Others argue that the early deaths of XVIII Dynasty Pharaohs were likely a result of a Familial Temporal Epilepsy. This would account for the untimely death of Akhenaten, his abnormal endocrine body shape on sculptures and can also explain Akhenaten’s religious conviction due to this type of epilepsy’s association with intense spiritual visions and religiosity.
Professing monotheism, building a new capital away from the priests of Amun, banning the old gods and closing the old temples, banning the festivals, cut the people off from god. God would no longer hear them; god only heard Akhenaten. They must pray to him.
Sigmund Freud argued that Moses was a follower of Atenism, leaving Egypt after Akhenaten’s death to lead the Hebrews into the wilderness. Maybe the pharaoh was not the right man for the job.
So do the modern monotheist religions borrow anything from Akhenaten?
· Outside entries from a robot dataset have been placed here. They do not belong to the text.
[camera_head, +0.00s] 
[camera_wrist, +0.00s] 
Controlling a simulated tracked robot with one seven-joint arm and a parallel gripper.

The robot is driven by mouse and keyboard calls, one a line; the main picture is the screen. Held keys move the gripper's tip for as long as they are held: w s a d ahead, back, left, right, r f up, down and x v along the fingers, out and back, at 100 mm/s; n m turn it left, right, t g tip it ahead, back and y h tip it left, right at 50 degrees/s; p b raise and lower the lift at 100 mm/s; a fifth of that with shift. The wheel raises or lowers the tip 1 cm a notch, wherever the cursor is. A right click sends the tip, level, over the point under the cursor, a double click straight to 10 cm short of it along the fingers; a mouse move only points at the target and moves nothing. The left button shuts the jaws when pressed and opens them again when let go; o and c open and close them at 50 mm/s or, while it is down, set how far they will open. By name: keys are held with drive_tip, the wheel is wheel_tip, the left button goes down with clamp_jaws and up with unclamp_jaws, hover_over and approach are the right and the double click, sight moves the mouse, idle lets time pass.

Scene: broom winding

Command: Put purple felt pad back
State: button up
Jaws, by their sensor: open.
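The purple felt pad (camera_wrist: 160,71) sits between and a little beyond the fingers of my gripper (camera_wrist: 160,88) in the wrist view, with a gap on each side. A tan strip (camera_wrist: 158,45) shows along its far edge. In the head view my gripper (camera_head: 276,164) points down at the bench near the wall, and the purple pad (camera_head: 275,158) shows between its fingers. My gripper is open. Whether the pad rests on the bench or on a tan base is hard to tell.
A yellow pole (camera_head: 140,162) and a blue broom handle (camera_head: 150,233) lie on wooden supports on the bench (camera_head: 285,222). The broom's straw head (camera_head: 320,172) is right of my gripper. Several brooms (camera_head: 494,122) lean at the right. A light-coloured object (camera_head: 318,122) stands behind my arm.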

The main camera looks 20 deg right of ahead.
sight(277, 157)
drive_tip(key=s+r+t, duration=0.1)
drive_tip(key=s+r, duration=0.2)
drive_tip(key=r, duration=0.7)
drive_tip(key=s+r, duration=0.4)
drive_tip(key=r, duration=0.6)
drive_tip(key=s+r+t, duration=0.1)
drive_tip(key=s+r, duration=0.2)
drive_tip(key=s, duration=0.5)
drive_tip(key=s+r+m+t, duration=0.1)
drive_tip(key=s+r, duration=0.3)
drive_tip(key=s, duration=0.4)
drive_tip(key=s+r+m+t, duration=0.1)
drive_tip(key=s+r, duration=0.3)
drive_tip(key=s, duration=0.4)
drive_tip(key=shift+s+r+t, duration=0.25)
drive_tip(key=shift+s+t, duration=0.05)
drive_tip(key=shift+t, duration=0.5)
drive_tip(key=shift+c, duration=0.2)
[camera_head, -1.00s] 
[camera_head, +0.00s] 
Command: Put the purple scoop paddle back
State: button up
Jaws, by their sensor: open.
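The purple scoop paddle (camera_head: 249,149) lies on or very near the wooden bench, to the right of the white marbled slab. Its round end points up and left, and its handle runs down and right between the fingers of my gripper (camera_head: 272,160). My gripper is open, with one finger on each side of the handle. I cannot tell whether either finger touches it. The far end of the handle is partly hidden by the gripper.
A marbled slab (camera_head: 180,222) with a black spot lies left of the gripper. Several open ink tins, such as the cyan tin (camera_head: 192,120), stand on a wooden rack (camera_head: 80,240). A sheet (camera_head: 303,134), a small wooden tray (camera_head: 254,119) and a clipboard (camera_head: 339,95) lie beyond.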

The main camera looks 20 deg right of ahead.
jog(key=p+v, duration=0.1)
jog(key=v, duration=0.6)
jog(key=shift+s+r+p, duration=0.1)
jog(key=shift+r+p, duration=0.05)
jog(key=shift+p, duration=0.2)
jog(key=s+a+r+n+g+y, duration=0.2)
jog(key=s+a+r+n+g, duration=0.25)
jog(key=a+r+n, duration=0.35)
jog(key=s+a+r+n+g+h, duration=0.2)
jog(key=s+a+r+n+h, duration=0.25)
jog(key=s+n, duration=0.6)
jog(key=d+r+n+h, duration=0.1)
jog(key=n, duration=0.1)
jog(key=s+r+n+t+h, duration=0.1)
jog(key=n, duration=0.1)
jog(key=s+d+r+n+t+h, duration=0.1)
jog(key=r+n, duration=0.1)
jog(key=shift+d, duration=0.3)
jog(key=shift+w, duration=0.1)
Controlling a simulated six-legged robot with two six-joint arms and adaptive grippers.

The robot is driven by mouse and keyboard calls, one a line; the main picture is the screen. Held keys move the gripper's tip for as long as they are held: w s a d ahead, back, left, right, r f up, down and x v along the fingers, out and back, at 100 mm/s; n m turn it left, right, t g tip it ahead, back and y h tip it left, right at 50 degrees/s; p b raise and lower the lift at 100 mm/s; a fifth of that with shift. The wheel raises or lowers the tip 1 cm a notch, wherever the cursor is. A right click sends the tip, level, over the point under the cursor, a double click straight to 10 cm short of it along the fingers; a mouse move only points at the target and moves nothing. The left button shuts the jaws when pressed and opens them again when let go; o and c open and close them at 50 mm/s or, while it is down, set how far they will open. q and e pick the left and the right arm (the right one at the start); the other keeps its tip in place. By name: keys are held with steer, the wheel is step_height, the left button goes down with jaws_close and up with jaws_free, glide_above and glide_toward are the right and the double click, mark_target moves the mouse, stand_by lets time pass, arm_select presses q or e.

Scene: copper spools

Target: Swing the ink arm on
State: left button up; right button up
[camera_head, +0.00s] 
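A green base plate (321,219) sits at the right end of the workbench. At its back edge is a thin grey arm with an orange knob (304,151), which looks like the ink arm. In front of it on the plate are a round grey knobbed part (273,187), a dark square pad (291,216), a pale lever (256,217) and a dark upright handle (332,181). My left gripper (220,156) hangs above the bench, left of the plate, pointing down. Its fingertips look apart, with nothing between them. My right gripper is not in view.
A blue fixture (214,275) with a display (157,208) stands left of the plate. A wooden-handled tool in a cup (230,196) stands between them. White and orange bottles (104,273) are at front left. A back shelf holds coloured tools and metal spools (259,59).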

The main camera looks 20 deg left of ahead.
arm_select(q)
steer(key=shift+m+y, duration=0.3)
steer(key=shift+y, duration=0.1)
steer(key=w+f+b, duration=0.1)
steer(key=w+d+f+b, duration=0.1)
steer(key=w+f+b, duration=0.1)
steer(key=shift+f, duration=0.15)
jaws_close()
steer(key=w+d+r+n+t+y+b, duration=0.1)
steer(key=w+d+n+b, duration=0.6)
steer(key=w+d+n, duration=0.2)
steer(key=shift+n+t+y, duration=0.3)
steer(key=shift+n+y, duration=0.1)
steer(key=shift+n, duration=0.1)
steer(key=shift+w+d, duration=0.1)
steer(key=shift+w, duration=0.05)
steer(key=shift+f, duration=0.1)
Psalm 104 sure bears a striking resemblance to the Great Hymn. How about the idea of a deity directing a group of people to a promised land, i.e. – the move from Thebes to Amarna? Son of god? Trinity?
True believers today deny any connection – their religion came abut through “revelation” and not through any rational discourse involving philosophy and the exchange of ideas among a bunch of pagans
Within a few years after his death, Akhenaten’s religion was destroyed and erased and the old gods re-established. The old gods had been around for centuries – how to believe Osiris had become irrelevant and to that pray to Akhenaten and Nefertiti was sufficient ?
“The Amarna episode elucidates one of the dangerous characteristics of monotheism, namely the “scape-goat”-effect, dogmatism and fanaticism. In the case of Akhenaten, Amun and Osiris were the scape-goats, his exclusive Aten worship with adjacent Pharaonic exclusivity, the dogma and the more or less systematic destruction and termination of cults & festivals; the effects of fanaticism and a lack of tolerance towards existing traditions.
These themes are recurrent in Judaism, Christianity and Islam, each claiming an exclusive relationship with God.
Perhaps the wisdom of Egypt is precisely this Oriental refusal to reduce and simplify creation.”